En 1776, Thibodeau démontre son sens des affaires lorsqu’il décide de quitter Québec, où plusieurs potiers sont déjà installés, et d’acheter un lot à Saint-Denis afin d’y aménager un atelier. Il reconnaît ainsi le potentiel de la région pour un potier : c’est une zone rurale prospère située à proximité du marché de Montréal par la voie fluviale, et de celui des États-Unis par la rivière Richelieu. De plus, l’endroit s’avère riche d’une argile gris-bleu disponible le long des berges de même qu’en plein champ sous seulement un pied de profondeur.

À Saint-Denis, Thibodeau, bien au fait de la demande intérieure et des exigences du marché américain, mettra au service de son entreprise ses qualités d’homme d’affaires et d’artisan méticuleux. En 1785, il vend son premier emplacement à Louis Robichaud, également maître potier, et s’installe sur le bord de la rivière où l’argile, de meilleure qualité, est plus facile à extraire.

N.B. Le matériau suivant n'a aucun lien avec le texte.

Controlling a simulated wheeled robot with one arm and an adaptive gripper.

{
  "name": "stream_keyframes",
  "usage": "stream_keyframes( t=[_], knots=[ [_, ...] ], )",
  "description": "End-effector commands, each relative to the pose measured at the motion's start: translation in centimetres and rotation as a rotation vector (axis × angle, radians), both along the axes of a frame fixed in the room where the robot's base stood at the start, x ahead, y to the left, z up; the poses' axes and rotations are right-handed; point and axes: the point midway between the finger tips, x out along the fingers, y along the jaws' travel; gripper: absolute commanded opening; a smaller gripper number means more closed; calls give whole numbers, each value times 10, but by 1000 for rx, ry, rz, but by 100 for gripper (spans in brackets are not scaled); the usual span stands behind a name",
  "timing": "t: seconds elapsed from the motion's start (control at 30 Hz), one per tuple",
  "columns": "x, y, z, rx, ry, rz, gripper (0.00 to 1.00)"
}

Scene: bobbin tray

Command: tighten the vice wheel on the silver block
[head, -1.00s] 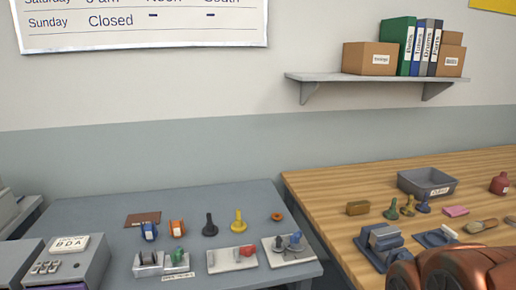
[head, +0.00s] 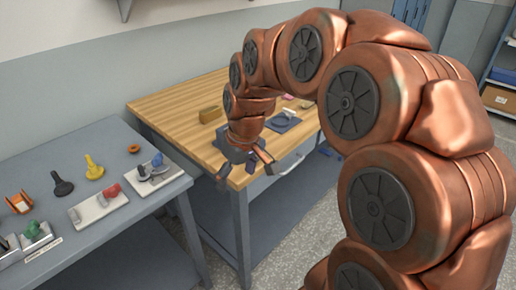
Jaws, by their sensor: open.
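My gripper (head: 246,176) is at the front edge of the wooden bench, pointing down, with its dark fingers spread apart and nothing seen between them. My copper wrist and gripper cover the spot where the vice stands. Only a blue-grey patch, probably part of the vice (head: 222,132), shows just left of my wrist. The silver block and the vice wheel cannot be made out. I cannot tell whether a finger touches the vice.
The wooden bench (head: 165,103) holds a small brown block (head: 210,114) and a dark blue plate (head: 282,122) with a pale piece on it. A grey table (head: 100,140) at left carries levers and switch plates. My arm covers much of the right side.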

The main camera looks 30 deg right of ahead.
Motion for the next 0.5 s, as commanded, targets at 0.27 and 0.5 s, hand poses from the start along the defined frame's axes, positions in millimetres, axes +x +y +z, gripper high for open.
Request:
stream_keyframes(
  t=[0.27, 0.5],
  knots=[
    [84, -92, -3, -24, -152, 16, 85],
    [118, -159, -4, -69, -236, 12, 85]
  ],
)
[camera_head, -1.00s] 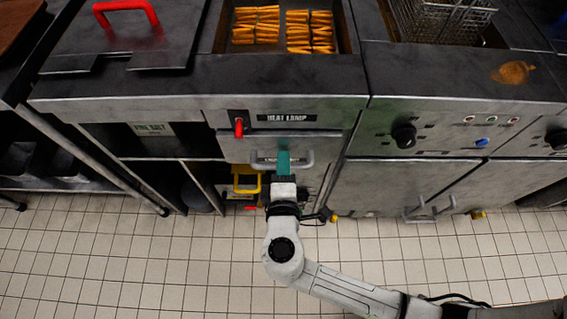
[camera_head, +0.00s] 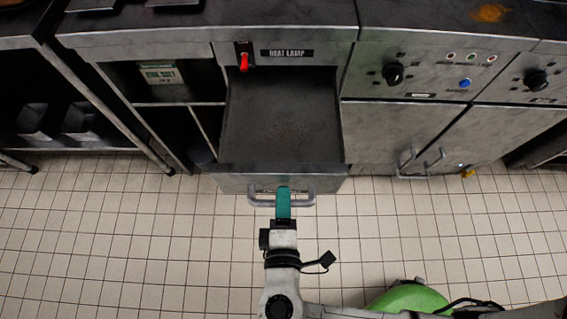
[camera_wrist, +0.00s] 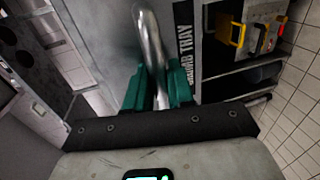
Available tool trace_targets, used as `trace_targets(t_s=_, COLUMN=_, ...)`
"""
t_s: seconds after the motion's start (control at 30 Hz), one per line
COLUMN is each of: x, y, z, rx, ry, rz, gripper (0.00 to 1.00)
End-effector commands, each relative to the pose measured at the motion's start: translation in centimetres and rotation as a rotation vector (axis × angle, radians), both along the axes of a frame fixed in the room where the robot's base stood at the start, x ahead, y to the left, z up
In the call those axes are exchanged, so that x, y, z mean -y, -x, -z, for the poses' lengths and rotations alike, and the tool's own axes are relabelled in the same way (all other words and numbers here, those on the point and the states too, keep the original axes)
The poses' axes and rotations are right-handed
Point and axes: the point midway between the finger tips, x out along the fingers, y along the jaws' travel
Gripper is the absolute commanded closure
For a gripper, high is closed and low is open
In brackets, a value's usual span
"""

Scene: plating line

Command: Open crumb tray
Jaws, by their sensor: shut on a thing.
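The crumb tray (camera_head: 280,120) is a grey metal drawer below the heat lamp label. It is pulled well out from the counter and its inside shows as a dark, empty floor. Its front panel carries a bar handle (camera_head: 300,200). My gripper (camera_head: 283,203), with teal fingers, is shut on the handle. In the wrist view the teal fingers (camera_wrist: 160,88) stand on both sides of the metal handle bar (camera_wrist: 150,40), beside the crumb tray label (camera_wrist: 187,40). The part of the bar between the fingertips is partly hidden.
A red switch (camera_head: 244,62) sits above the tray. Cabinet doors with handles (camera_head: 420,160) are to the right. A yellow-handled thing (camera_wrist: 232,28) shows on a shelf in the wrist view. Tiled floor (camera_head: 180,240) in front is clear.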

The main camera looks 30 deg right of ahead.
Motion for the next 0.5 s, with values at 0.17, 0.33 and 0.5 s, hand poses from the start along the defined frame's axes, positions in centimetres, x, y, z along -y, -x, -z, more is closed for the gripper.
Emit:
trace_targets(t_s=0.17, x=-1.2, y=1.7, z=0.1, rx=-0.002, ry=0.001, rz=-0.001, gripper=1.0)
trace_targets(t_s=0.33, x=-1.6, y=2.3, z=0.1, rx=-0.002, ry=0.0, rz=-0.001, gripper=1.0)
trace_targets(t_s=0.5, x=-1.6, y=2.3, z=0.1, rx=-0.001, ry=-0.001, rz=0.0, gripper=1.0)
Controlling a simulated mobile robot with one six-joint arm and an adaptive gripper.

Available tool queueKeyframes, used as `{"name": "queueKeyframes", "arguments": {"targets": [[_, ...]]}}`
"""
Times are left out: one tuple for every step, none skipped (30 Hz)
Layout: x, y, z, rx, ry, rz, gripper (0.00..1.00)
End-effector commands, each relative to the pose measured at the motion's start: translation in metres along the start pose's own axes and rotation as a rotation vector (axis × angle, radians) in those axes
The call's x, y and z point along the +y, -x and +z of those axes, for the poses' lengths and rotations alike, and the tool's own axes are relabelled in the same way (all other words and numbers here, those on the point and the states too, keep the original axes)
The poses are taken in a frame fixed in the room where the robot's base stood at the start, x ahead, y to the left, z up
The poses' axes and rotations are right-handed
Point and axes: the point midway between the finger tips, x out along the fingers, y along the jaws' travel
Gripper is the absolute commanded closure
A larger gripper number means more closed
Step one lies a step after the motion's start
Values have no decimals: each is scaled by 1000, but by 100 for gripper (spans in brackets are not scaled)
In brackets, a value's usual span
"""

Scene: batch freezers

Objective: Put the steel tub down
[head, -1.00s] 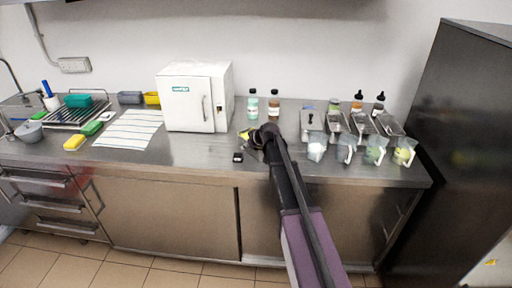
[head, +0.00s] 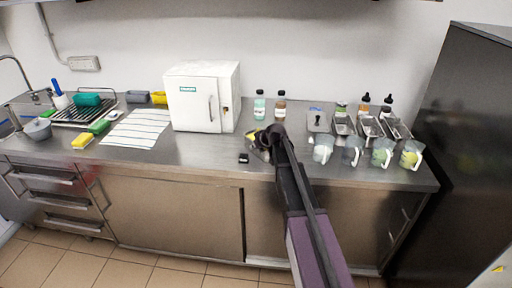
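Several steel tubs stand in a row at the right of the counter, with a left one (head: 344,124), a middle one (head: 371,127) and a right one (head: 397,129). My gripper (head: 260,146) is low over the middle of the counter, right of the white cabinet and left of the clear jugs. My own arm covers much of it. A small yellow patch and a greyish shape show at its end, too small to tell apart. I cannot tell whether it holds a steel tub or whether its fingers are open.
The white cabinet (head: 203,98) stands behind and left of my gripper. A small black object (head: 243,158) lies near the front edge. Bottles (head: 259,106) stand behind. Clear jugs (head: 382,153) line the right front. The counter (head: 200,155) before the cabinet is bare.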

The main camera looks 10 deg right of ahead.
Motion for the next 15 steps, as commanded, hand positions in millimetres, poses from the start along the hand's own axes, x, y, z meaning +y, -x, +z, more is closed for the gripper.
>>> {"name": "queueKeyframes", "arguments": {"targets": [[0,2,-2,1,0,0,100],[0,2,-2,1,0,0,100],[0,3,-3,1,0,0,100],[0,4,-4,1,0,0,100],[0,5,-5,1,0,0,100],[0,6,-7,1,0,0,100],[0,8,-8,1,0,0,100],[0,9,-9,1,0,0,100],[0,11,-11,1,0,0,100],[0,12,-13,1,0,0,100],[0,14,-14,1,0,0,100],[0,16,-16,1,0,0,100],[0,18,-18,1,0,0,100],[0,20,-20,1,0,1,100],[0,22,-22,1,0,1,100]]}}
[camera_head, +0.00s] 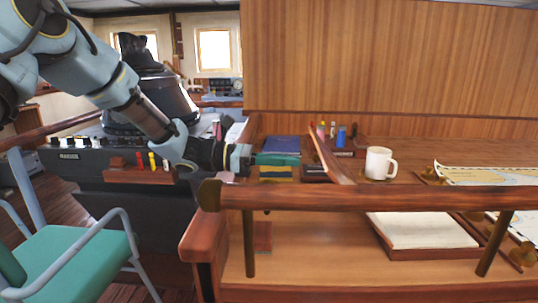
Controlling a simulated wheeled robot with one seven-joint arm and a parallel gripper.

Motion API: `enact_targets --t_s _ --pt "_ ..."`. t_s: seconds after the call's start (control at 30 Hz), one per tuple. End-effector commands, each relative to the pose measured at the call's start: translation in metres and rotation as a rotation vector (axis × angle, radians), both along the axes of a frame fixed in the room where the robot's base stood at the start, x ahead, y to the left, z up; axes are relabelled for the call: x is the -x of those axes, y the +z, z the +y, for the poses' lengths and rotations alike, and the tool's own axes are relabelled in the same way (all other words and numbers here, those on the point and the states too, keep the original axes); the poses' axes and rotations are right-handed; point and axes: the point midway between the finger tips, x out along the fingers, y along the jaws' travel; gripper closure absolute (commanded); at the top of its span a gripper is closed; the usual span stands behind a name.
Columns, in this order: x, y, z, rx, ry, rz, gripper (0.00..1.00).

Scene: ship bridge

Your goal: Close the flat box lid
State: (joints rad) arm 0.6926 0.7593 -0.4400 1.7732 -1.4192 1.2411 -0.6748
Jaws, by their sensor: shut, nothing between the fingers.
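A brown wooden lid (326,155) stands tilted up on the desk, leaning up and to the left. A dark flat box part (315,171) shows just left of the lid's lower end. The wooden rail in front and the lid hide most of the box. My gripper (246,160) comes in from the left, to the left of the lid and apart from it. It is shut and holds nothing. It is beside a green and blue stack of books.
Books (280,148) lie between my gripper and the lid. A white mug (379,163) stands right of the lid. A wooden rail (370,197) runs across the front. Small bottles (341,136) stand behind; a chart (490,175) lies at right, and a green chair (75,262) stands at left.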

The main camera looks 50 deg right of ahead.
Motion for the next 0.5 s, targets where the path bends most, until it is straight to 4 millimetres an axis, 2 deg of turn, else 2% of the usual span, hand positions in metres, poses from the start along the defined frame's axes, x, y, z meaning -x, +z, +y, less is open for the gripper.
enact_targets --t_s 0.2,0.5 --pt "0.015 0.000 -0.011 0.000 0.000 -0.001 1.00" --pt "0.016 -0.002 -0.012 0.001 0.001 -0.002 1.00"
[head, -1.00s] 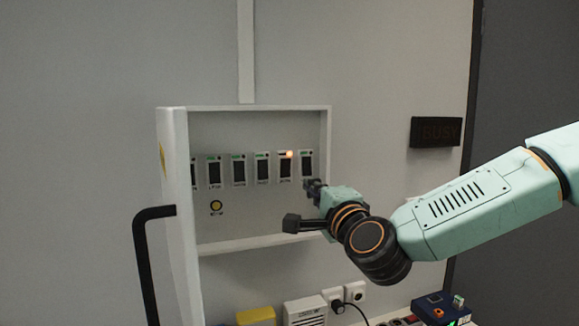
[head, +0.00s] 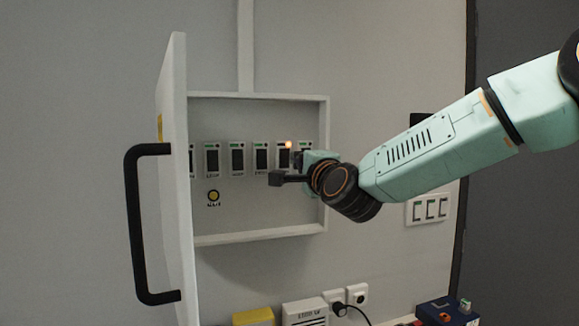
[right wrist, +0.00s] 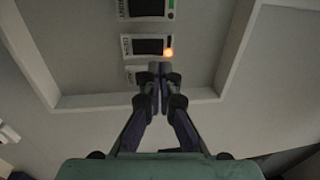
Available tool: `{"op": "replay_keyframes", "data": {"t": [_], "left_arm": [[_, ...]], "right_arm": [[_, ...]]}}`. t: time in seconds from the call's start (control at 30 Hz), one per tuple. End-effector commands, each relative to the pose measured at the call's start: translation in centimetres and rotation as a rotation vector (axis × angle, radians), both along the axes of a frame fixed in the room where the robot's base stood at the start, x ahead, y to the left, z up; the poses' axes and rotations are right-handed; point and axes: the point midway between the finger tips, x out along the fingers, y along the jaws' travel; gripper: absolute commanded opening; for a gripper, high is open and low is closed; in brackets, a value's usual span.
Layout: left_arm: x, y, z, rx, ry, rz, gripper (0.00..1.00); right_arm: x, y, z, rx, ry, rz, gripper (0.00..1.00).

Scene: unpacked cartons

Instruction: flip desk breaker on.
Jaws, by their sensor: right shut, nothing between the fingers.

En plus de l’extraction de l’argile, le métier de potier comprend plusieurs tâches dont le façonnage des pièces, le séchage, le vernissage et la cuisson. Si le façonnage et la préparation de la solution servant au vernissage demeurent des prérogatives du maître, les autres tâches peuvent être exécutées par des apprentis. Thibodeau engage à cet effet Joseph Leprince en 1779 pour 6 ans, et Nicolas Prévot en 1788 pour 12 ans. L’atelier de Thibodeau fabrique des terrines, des bols, des cruches et des jattes d’usage domestique répondant aux besoins des habitants qui utilisent des objets de céramique pour la préparation, la cuisson et la conservation des aliments.

Les affaires de Thibodeau sont très prospères, et ce dernier investit son avoir dans des biens immobiliers. En 1783, il se fait concéder par les jésuites un emplacement dans le faubourg Saint-Roch, à Québec, qu’il fait arpenter l’année suivante dans l’intention d’y construire une maison. Il loue cette maison, à laquelle il ajoute une étable, à son beau-frère François Coupeaux en 1788 et la vend moyennant £240 en 1815. Thibodeau loue également son autre maison du faubourg Saint-Roch à un maître tonnelier. De plus, il acquiert une ferme, une terre à bois pour alimenter ses fourneaux en combustible et des lopins de terre dans la région de Saint-Denis.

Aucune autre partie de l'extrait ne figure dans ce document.